Pakistan’s Prime Minister Shehbaz Sharif and Field Marshal Asim Munir met United States President Donald Trump at the White House on Thursday.
The Pakistani delegation travelled from New York, where Sharif is currently attending the 80th session of the United Nations General Assembly.
The meeting follows a brief encounter between Sharif and Trump in New York earlier in the week.
Pakistan’s Prime Minister Shehbaz Sharif and Field Marshal Asim Munir met United States President Donald Trump at the White House on Thursday. The meeting, which also included the U.S. Secretary of State Marco Rubio, marked Sharif’s first official engagement at the White House since taking office.

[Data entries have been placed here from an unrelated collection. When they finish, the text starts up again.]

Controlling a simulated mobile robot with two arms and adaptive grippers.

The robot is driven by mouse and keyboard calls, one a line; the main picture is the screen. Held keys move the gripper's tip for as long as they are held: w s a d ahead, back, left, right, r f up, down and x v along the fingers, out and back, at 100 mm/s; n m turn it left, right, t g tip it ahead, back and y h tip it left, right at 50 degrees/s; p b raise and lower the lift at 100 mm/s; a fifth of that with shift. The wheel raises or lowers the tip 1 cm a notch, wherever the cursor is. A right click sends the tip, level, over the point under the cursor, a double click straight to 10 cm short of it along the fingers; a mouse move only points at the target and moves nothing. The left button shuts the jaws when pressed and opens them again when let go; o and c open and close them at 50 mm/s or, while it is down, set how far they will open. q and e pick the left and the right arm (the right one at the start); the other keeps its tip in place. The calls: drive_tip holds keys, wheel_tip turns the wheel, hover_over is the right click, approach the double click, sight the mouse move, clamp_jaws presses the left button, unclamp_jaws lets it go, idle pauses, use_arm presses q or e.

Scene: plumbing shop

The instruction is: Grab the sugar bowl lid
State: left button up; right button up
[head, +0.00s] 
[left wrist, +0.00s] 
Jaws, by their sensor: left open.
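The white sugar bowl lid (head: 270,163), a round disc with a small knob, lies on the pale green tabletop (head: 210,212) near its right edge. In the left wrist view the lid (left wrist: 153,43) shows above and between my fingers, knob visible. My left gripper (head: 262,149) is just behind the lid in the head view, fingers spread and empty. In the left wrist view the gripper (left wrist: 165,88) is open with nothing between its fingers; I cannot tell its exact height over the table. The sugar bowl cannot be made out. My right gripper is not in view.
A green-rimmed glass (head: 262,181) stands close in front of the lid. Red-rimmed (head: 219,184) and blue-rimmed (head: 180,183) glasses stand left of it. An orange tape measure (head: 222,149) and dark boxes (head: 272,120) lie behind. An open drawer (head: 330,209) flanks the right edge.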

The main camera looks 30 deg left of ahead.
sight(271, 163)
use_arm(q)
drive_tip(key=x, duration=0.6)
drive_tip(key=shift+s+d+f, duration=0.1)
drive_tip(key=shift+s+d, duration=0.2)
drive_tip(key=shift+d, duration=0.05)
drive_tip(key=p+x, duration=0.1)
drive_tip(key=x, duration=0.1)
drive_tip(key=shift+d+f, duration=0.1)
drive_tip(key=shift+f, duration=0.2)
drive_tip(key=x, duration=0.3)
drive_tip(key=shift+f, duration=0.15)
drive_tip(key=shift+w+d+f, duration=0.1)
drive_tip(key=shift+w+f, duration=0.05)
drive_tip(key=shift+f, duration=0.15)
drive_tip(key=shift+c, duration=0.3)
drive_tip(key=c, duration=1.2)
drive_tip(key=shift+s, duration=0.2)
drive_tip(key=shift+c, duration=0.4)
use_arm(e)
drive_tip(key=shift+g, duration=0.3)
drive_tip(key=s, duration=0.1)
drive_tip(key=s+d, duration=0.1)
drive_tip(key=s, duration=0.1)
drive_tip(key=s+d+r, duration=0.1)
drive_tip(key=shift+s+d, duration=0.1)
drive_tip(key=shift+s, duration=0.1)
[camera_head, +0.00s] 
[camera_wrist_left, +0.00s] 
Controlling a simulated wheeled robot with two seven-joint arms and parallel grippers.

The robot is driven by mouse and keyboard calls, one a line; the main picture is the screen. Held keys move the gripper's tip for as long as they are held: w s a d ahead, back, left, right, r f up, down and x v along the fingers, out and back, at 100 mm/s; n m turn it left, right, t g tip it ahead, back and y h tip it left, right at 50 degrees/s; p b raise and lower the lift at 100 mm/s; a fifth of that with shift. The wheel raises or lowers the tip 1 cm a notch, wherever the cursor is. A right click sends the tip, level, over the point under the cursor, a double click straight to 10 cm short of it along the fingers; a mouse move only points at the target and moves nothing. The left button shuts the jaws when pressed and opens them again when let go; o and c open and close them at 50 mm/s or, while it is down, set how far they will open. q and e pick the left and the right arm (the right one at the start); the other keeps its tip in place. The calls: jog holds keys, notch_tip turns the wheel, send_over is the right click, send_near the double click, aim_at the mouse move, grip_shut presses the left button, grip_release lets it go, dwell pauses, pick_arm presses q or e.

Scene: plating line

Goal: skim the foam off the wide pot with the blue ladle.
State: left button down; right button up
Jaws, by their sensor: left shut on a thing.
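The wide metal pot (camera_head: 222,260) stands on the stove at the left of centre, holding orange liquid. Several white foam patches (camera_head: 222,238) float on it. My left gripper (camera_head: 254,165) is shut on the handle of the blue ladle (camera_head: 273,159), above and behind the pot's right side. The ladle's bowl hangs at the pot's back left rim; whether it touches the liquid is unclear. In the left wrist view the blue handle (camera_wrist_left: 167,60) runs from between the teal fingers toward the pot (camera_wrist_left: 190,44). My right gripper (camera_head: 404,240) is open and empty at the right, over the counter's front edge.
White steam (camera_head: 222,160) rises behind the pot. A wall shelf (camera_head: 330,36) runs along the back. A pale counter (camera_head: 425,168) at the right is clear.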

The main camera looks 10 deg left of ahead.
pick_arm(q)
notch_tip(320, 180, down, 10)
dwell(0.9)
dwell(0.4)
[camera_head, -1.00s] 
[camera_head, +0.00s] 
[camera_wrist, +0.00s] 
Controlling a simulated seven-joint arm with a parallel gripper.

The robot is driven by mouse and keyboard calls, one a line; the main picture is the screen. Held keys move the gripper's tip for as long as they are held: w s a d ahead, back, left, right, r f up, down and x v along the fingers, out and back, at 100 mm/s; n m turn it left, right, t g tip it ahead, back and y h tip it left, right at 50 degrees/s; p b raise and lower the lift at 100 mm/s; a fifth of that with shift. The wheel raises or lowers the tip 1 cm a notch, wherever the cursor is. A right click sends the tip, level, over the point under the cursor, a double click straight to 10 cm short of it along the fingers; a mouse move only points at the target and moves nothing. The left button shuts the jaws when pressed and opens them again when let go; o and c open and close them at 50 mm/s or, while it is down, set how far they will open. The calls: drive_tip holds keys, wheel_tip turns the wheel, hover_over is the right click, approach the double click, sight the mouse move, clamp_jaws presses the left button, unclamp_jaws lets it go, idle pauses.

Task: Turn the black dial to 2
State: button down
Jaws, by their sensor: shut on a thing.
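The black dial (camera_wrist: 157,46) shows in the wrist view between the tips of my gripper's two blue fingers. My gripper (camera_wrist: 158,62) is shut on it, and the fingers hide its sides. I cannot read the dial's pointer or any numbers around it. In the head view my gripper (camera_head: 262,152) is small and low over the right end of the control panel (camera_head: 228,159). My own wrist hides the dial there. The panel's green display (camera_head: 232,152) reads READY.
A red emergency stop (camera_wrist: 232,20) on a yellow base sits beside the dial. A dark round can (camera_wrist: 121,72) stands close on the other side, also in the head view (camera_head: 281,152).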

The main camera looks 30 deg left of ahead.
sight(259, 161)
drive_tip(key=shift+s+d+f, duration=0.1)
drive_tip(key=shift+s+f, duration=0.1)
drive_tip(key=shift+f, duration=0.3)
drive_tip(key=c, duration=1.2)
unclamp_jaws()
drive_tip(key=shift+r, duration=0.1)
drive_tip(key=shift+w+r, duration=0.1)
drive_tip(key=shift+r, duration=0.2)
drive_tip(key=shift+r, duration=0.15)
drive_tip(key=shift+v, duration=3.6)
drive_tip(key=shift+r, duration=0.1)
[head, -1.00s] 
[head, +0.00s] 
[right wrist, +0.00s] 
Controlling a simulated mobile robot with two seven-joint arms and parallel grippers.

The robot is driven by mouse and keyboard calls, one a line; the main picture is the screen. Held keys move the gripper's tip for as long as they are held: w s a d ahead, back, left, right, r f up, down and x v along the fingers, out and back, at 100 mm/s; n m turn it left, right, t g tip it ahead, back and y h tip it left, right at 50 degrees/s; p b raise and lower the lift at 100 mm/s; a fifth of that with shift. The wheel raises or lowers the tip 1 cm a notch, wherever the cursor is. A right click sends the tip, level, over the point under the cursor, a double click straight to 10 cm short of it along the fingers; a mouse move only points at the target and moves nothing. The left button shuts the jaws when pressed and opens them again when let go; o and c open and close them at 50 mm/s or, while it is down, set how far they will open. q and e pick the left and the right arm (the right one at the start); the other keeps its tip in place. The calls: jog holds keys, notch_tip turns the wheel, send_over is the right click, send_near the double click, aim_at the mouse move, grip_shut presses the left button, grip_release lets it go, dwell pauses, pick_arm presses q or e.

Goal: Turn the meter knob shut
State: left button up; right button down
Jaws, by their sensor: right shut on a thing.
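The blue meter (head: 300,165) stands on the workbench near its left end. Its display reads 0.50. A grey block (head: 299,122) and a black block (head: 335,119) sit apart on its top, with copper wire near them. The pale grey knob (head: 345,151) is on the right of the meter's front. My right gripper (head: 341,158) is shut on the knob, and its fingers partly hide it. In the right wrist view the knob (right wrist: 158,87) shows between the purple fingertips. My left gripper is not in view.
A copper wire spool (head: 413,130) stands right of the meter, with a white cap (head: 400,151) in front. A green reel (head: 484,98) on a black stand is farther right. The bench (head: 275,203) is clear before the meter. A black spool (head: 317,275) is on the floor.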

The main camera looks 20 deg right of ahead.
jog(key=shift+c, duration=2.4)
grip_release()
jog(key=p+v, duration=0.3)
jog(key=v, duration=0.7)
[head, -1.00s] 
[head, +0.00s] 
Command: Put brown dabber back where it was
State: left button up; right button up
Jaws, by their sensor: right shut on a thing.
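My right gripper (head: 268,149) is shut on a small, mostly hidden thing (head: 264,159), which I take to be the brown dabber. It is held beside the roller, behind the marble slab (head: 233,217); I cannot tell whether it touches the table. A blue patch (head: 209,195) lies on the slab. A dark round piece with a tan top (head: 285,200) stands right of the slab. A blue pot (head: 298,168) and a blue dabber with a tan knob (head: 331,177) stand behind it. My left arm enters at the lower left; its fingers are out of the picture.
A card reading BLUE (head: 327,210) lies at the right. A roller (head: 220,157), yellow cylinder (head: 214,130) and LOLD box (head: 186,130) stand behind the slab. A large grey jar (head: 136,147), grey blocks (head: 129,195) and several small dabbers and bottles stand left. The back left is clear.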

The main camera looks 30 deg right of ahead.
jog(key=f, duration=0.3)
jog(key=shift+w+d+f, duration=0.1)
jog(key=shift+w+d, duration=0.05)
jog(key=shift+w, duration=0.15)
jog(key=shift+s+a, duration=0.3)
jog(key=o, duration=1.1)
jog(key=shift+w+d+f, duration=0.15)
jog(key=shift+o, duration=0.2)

The Pakistani delegation travelled from New York, where Sharif is currently attending the 80th session of the United Nations General Assembly. He is scheduled to address the General Debate on Friday from the UNGA podium.
Trump, who had hosted Field Marshal Munir for a working lunch earlier this summer, welcomed both leaders as part of a broader engagement aimed at reaffirming diplomatic ties. The Pakistani prime minister’s motorcade arrived at the White House shortly before 5:00 p.m. and departed around 6:15 p.m., according to official pool reports.
The meeting follows a brief encounter between Sharif and Trump in New York earlier in the week. The interaction took place on the sidelines of a multilateral meeting hosted by Trump with leaders from several nations, including Egypt, Indonesia, Qatar, Saudi Arabia, Turkiye, and others.
During remarks to reporters on Thursday, after signing a series of executive orders, Trump acknowledged the Pakistani leadership's visit.
"In fact, we have a great leader coming, the prime minister of Pakistan coming, and the field marshal (of) Pakistan. The field marshal is a very great guy and so is the prime minister, both. And they're coming, and they may be in this room right now, I don't know, because we're late, and I said maybe they'd like to join. They actually may be somewhere in the beautiful Oval Office," Trump said.
Trump also reiterated his claim of having helped de-escalate tensions between India and Pakistan. He repeated the claim in his address to world leaders at the UNGA. Pakistan has nominated Trump for the 2026 Nobel Peace Prize, in "recognition of his decisive diplomatic intervention and pivotal leadership during the recent India-Pakistan crisis".